E em Portugal? O mundo era um sítio diferente no Portugal de 1980. Seis anos depois da Revolução dos Cravos, a indústria musical era ainda um mero sonho na cabeça de alguns editores que, teimosamente, lá iam editando discos. Mas como um deserto quase absoluto de salas para concertos, com Portugal a pagar a factura do seu isolamento geográfico tornado ainda mais dramático por um regime em que se defendia a ideia do “orgulhosamente sós”, nada parecia muito fácil.
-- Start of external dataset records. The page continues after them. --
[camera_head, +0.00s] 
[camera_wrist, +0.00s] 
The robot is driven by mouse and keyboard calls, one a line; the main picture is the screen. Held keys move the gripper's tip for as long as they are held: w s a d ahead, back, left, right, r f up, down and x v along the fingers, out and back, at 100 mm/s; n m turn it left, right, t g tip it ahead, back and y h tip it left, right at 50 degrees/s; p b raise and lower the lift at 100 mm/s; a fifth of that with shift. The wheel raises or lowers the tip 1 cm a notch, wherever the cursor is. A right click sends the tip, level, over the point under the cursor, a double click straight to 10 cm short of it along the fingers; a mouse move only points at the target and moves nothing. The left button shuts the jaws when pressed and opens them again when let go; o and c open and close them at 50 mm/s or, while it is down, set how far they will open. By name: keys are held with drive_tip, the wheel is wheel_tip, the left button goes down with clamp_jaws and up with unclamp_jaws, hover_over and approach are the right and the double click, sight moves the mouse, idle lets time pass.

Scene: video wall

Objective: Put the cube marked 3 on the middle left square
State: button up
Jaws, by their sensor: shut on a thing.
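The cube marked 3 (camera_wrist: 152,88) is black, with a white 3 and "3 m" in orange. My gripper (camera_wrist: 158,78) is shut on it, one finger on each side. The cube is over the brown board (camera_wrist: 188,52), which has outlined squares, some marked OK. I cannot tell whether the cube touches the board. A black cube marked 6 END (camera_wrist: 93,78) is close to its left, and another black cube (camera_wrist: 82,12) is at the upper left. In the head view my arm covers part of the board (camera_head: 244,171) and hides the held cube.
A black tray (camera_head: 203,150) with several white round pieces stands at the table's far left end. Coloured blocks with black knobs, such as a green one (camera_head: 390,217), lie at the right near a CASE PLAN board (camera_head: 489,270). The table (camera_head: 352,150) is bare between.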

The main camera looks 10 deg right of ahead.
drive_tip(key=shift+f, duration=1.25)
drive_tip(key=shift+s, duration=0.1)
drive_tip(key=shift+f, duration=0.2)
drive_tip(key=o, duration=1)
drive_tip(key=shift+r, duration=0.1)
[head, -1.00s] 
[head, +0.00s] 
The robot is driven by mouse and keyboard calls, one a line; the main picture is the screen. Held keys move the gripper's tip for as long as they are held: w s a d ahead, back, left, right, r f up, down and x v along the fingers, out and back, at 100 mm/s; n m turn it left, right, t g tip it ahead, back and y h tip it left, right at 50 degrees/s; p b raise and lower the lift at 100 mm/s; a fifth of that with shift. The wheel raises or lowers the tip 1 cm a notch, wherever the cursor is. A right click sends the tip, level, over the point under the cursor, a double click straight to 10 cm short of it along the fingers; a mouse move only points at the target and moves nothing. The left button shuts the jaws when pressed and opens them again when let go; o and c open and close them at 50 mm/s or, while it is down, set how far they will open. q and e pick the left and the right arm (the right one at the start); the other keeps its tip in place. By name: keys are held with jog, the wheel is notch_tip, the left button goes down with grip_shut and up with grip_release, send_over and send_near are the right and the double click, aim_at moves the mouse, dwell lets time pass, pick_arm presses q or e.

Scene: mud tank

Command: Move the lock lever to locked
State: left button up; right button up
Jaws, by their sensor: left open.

Em 1980, um jovem executivo, de nome Francisco Vasconcelos, viu na greve dos músicos profissionais, cujo calendário laboral era ditado pelos ciclos do Festival da Canção, uma oportunidade para abrir as portas do estúdio que a Valentim de Carvalho tinha erguido em Paço de Arcos a uma nova geração de artistas, começando nos UHF com o single “Cavalos de Corrida” e em Rui Veloso com “Chico Fininho”, o single que anunciou com estrondo a chegada de Ar de Rock. Esse foi, de facto, o ano em que a nossa história eléctrica se alterou. Mas essas são contas de outro rosário…



Este artigo do arquivo de Rui Miguel Abreu foi originalmente publicado na Blitz.